Bayesian Reinforcement Learning: A Survey (1609.04436v1)

Abstract: Bayesian methods for machine learning have been widely investigated, yielding principled methods for incorporating prior information into inference algorithms. In this survey, we provide an in-depth review of the role of Bayesian methods for the reinforcement learning (RL) paradigm. The major incentives for incorporating Bayesian reasoning in RL are: 1) it provides an elegant approach to action-selection (exploration/exploitation) as a function of the uncertainty in learning; and 2) it provides a machinery to incorporate prior knowledge into the algorithms. We first discuss models and methods for Bayesian inference in the simple single-step Bandit model. We then review the extensive recent literature on Bayesian methods for model-based RL, where prior information can be expressed on the parameters of the Markov model. We also present Bayesian methods for model-free RL, where priors are expressed over the value function or policy class. The objective of the paper is to provide a comprehensive survey on Bayesian RL algorithms and their theoretical and empirical properties.

• The paper presents Bayesian reinforcement learning as a framework that integrates Bayesian inference into RL to manage uncertainty in action selection via posterior distributions.
• It details both model-based and model-free methods, including BAMDP and GPSARSA, which boost sample efficiency and performance in uncertain environments.
• The survey discusses risk-aware approaches and multi-task extensions, highlighting open challenges and future directions for scaling BRL to complex, high-dimensional problems.

Bayesian Reinforcement Learning: A Survey

Bayesian Reinforcement Learning (BRL) lies at the confluence of Bayesian inference and reinforcement learning, offering a principled framework that incorporates uncertainties into the learning process. This comprehensive survey by Ghavamzadeh et al. explores the theoretical underpinnings and practical implementations of BRL, examining the integration of prior knowledge into reinforcement learning algorithms.

Theoretical Foundation

The survey outlines the advantages of employing Bayesian methods within RL, primarily leveraging Bayesian inference for optimal action-selection based on the uncertainty of the learning process. In contrast to traditional methods focusing solely on model estimation, BRL utilizes posterior distributions as representations of uncertainty, enabling informed exploration-exploitation trade-offs.

Bayesian Bandits

In the context of multi-armed bandits (MAB), BRL offers sophisticated methods for parameterizing outcome probabilities. Techniques such as Thompson Sampling and Bayes-UCB provide robust means of uncertainty quantification and action-selection, yielding regret bounds that demonstrate the efficiency of Bayesian strategies over traditional frequentist methods.

Model-based BRL

The paper extensively covers model-based Bayesian RL, emphasizing the Bayes-Adaptive Markov Decision Process (BAMDP). Here, the exploration dilemma is approached through intricate modeling of uncertainty in transition dynamics using Dirichlet distributions. Methods like Bayesian dynamic programming and Bayesian sparse sampling are shown to provide effective means of balancing model learning and exploitation.

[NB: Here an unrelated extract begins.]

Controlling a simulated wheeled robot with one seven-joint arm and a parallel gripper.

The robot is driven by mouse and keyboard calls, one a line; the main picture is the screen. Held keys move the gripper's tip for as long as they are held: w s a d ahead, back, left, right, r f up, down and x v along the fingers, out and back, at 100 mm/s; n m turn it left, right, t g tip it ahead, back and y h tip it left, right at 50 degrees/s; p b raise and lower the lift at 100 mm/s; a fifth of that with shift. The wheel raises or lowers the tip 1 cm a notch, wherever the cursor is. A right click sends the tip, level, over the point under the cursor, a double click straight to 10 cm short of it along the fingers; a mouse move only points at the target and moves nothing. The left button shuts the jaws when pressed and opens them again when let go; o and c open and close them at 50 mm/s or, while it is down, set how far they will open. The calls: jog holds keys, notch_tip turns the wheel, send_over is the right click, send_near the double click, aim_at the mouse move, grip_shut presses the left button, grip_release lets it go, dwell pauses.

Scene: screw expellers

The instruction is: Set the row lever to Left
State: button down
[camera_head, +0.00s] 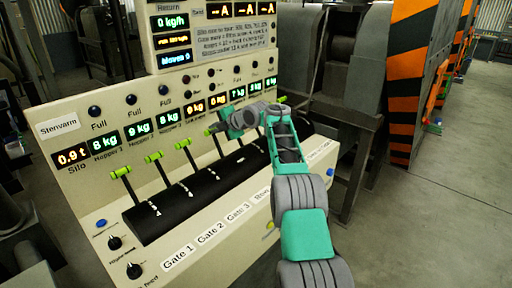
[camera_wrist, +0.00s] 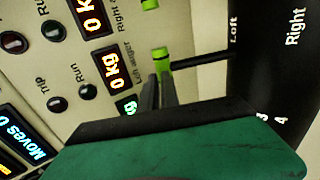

Advanced approaches like BAMCP (Bayes-Adaptive Monte Carlo Planning) leverage Monte Carlo tree search principles, aligning computational efficiency with theoretical convergence properties. Algorithms within this space exhibit improved sample efficiency through strategic posterior sampling and value estimation.

Model-free BRL

For cases where explicit model representation is infeasible, the authors discuss model-free BRL leveraging Gaussian processes for approximating value functions. Techniques like Gaussian Process SARSA (GPSARSA) and Bayesian Policy Gradient (BPG) methods illustrate how uncertainty in value function estimation can guide policy improvement with reduced sample needs.

Risk-Aware BRL

The survey touches upon risk-aware Bayesian RL, where parametric uncertainty is explicitly managed to optimize for both expected performance and risk. Methods incorporating variance-based rewards and percentile-based optimization underscore BRL's capability to address risk-sensitive settings, particularly relevant in domains like finance.

Extensions and Implications

The discussion extends to multi-task and multi-agent settings, highlighting BRL's adaptability in leveraging shared structural information across tasks and agents. PAC-Bayes analyses provide robust theoretical backing, ensuring model selection that can accommodate mis-specified priors.

Future Directions

The authors argue for further research in scaling BRL to large-scale problems, emphasizing the need for novel priors based on empirical Bayes techniques. The integration with deep learning models to manage high-dimensional data and leverage transfer learning is identified as a promising avenue.

Overall, while BRL offers powerful tools for handling uncertainty in RL, its practical implementation in large systems remains a significant challenge. However, its coherent framework, capable of embedding domain knowledge, provides a strong foundation for advancing both theoretical research and practical applications in reinforcement learning.